Но для него очень важно, чтобы Британия не изменяла себе, и главенство человеческого закона над законом джунглей, вот тот Маугли, который Красным цветком отгоняет Шерхана, это и есть, в сущности, черчиллевский символ веры. Во время Второй мировой войны человек отогнал Шерхана, отогнал зверя, загнал его в берлогу, и на его трупе, на его чучеле утвердил свое человеческое знамя свободы. Вот это взгляд Черчилля, свобода — одно из ключевых понятий, но это именно свобода человека, который сознательно сам выбирает свое бремя.

Конечно, понимаете, все говорят, что Черчилль получил «Нобеля» за стиль. Это в общем не совсем так, и стиль этот сильно преувеличен, потому что на всем протяжении книги есть более-менее одна удачная шутка: польский характер отличается замечательной стойкостью в преодолении им же созданных для себя трудностей. Это очень мило. Черчилль был остроумный человек, тут сомнений нет, кто бы еще стал в письмах к Рузвельту подписываться «Бывший военный моряк».

Он, наверное, был очень хорошим другом, наверное, он был обаятельным человеком, но как бы сила его не в этом, сила его в стойкости и доброте. Но что особенно важно, когда он говорит о британском характере, он подчеркивает одну его черту, которая весьма роднит его с характером русским — это такое как бы перемигивание перед смертью, это такое умение хранить черный юмор в критической ситуации.

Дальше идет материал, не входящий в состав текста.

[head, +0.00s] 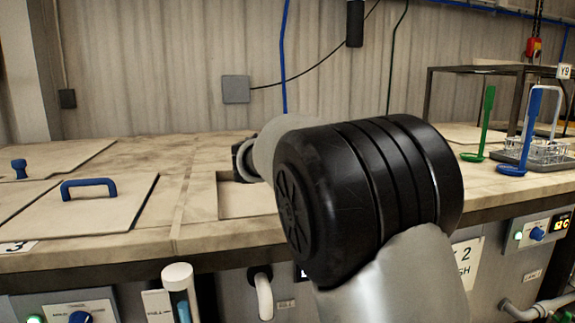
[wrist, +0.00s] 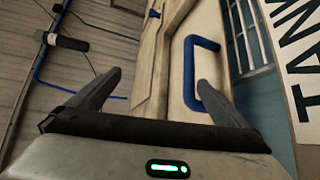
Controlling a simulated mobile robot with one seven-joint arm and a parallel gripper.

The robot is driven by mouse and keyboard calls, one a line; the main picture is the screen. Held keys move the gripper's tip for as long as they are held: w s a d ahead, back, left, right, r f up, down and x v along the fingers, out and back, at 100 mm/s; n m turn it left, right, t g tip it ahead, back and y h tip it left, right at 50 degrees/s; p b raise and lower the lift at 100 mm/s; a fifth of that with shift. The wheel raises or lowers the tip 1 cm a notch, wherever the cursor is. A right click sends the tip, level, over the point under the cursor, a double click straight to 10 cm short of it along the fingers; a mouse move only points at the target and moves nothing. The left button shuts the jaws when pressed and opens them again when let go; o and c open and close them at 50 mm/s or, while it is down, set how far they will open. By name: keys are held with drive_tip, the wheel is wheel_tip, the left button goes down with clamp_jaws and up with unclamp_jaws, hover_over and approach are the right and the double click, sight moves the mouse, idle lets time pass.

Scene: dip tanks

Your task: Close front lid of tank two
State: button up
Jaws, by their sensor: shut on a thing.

Моя любимая там сцена, наряду с очень сентиментально написанным совместным богослужением англичан и американцев, или вот с великолепно описанной Тегеранской конференцией, все-таки лучшая там сцена, это когда Черчилль первый раз спускается в бомбоубежище с женой. Наконец немцы сумели прорваться к Лондону и бомбят город, самолеты, потому что вообще-то Черчилль все время подчеркивает полное господство союзников в воздухе, но прорвались, бомбят. Я спустился в бомбоубежище, как всегда взяв с собой бутылку бренди, меня поразило, как много шутят англичане, оказавшись в бомбоубежище. Вот это умение шутить в бомбоубежище, оно очень драгоценно.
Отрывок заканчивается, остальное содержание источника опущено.